History will not treat kindly those who refuse to learn from this crisis. Millions of lives are being ruined because of a stubborn adherence by poorly educated experts and leaders to a set of ideas that have been totally falsified by events.
And those defunct ideas are not those of Keynes. Far from it. His ideas are still standing.
Capitalism, oh horror, turns out to be riddled through with internal weaknesses. Markets are not always self correcting. And, in honor of Minsky, the financial world is endemically unstable. Indeed the very strengths – don’t laugh, there must be some somewhere – of our banking system condemn it to periodic failure. Disruptions in one market can, indeed, leak over into others.

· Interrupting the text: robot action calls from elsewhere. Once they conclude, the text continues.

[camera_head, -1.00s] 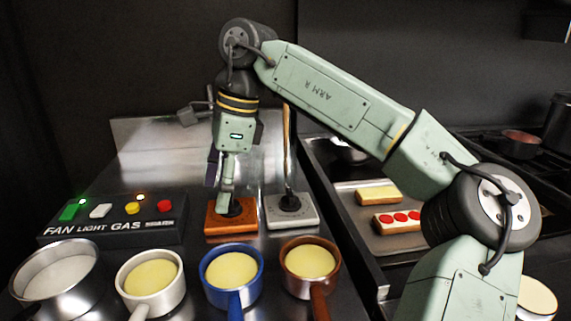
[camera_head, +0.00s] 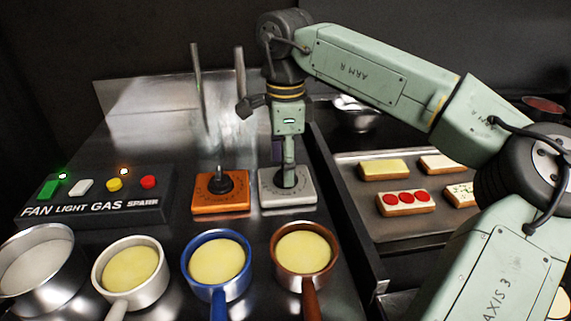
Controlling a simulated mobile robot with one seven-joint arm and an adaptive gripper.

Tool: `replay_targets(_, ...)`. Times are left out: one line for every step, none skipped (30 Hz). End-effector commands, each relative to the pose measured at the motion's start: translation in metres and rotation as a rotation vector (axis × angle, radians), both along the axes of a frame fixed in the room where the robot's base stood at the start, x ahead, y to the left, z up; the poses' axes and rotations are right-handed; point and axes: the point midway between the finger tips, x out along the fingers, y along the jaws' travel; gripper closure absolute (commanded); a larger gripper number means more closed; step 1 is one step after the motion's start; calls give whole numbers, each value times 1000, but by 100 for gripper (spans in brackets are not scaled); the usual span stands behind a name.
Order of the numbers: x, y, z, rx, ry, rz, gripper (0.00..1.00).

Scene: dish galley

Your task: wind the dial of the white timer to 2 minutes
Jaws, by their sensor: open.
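The white timer (camera_head: 291,200) is a pale square block right of the orange timer, with a dark dial on top. My gripper (camera_head: 289,178) points straight down over the white timer with its fingertips low at the dial. The fingers hide most of that dial, so its setting and any contact cannot be told. My gripper is open.
The orange timer (camera_head: 219,207) stands close on the left with its dark knob upright. A switch box (camera_head: 95,207) is farther left. Several pans, such as the blue one (camera_head: 217,266), line the front. A tray (camera_head: 403,235) of topped slices lies right.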

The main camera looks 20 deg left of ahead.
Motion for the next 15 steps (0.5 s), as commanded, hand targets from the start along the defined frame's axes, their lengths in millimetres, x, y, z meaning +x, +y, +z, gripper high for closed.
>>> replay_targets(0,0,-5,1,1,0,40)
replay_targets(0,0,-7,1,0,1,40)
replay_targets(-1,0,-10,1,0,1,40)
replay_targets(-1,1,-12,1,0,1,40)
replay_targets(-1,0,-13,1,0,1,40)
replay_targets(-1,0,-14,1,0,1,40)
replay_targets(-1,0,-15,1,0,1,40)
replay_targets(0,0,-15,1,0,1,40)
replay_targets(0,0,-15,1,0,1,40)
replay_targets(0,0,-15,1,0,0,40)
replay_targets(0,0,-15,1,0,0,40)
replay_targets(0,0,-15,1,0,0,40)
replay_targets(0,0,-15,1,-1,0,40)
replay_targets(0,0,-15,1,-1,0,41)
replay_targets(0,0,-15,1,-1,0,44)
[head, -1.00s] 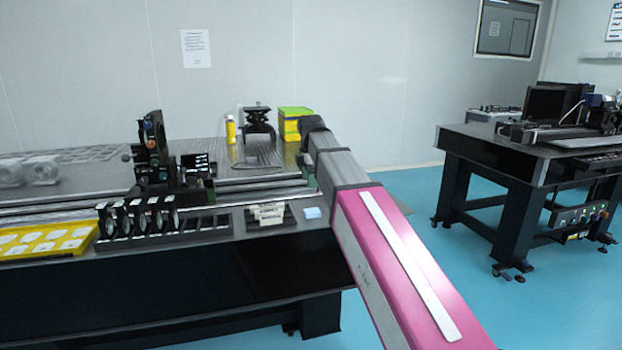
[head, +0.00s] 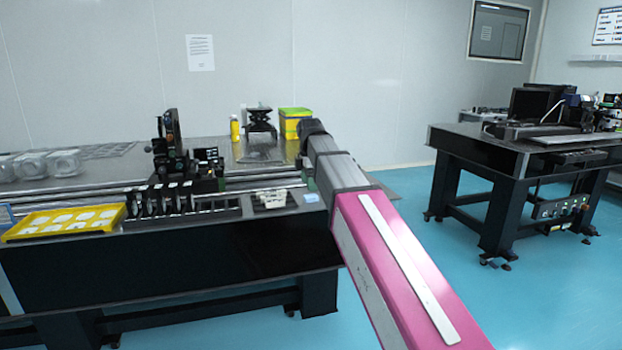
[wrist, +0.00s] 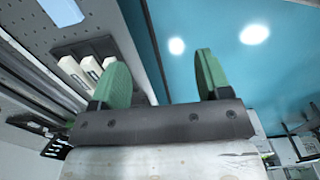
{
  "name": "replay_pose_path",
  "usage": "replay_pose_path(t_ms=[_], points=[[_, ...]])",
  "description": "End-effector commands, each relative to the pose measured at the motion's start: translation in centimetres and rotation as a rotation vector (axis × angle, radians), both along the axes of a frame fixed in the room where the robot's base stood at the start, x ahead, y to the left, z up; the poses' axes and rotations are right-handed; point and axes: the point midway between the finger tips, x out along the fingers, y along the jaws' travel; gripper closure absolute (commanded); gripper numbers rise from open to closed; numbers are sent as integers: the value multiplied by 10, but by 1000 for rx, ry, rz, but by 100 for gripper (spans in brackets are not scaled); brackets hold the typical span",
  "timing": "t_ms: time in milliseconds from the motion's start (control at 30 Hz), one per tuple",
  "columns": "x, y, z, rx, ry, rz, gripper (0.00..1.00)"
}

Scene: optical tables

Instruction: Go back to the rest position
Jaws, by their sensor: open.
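My gripper (wrist: 163,78) shows in the wrist view with its two green fingers wide apart and nothing between them. Blue floor is behind the gap. In the head view my grey and pink arm reaches out to the right end of the near optical table (head: 270,262), and its far end hides the gripper there.
The near table bears a yellow tray (head: 22,236), a row of lens mounts, a small light-blue block (head: 311,198), a yellow bottle (head: 235,130) and a yellow-green box (head: 294,112). A second table (head: 480,150) stands at the right. Blue floor (head: 400,220) between them is clear.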

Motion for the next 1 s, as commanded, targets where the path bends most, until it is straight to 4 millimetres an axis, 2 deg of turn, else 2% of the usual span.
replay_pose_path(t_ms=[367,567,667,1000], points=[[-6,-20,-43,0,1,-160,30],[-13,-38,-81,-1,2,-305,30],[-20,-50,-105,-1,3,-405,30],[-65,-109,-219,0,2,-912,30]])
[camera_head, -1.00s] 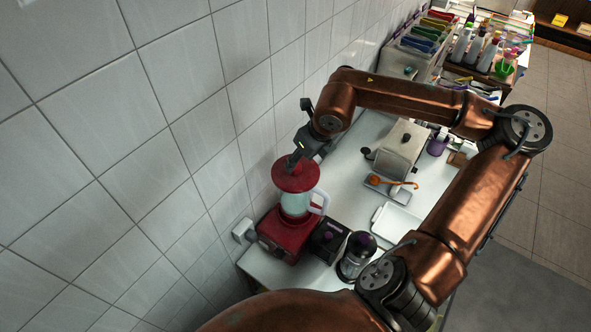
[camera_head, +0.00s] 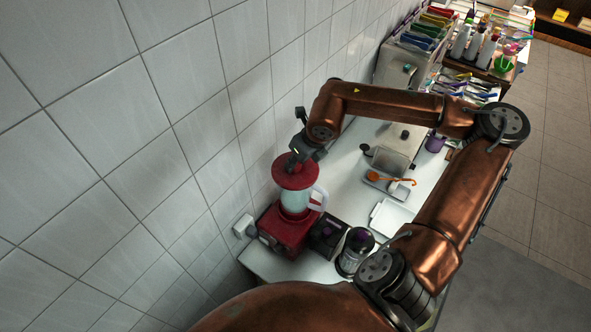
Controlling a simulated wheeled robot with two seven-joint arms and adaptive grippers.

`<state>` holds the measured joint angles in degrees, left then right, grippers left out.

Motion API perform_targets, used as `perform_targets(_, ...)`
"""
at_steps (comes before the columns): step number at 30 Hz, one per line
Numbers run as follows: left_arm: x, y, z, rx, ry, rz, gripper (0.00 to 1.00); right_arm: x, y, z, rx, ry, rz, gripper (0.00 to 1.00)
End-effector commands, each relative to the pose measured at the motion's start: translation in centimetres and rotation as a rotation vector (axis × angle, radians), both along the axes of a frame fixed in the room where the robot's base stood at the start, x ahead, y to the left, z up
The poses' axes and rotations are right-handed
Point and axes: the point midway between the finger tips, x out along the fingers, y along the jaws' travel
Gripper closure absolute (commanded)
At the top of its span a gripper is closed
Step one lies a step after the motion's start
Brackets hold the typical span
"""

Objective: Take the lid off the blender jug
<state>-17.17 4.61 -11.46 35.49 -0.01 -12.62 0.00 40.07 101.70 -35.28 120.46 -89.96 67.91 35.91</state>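The blender has a red base (camera_head: 284,231), a pale clear jug (camera_head: 296,197) with a handle on its right side, and a wide round red lid (camera_head: 295,174) on top. It stands at the near left of the counter, close to the wall. My right gripper (camera_head: 292,161) points down at the middle of the lid from behind, its fingertips touching or just above the top. Its fingers are small and dark here, so I cannot tell whether they are closed on anything. The lid appears seated on the jug. My left gripper is not in view.
A dark box (camera_head: 328,237) and a metal canister (camera_head: 356,250) stand just right of the blender. A white tray (camera_head: 390,218) and a grey metal container (camera_head: 391,161) lie further right. The tiled wall (camera_head: 150,150) is close on the left.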

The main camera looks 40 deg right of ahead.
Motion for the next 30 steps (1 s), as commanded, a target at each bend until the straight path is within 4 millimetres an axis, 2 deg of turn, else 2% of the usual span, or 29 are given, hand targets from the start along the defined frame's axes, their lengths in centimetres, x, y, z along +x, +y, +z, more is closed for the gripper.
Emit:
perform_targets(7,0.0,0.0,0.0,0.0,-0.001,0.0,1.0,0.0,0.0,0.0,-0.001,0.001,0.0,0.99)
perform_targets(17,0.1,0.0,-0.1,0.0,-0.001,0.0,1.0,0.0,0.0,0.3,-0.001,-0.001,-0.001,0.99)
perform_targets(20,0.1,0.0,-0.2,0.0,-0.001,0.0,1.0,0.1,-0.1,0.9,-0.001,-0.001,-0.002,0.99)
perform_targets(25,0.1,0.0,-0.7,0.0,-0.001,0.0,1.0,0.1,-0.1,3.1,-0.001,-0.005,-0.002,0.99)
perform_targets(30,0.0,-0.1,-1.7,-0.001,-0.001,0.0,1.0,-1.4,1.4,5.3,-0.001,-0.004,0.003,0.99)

Wages are sticky. Heck stuff happens – uncertainty really, really matters. The list goes on.
The list reflects reality. The list reflects Keynes. Or, rather, Keynes understood the list. Which means, for all his obscure writing and occasionally vague explanation, Keynes understood reality.
Which is why his ideas work. Which is way more than we can say for the other folks.
History. Facts. They can make you grumpy.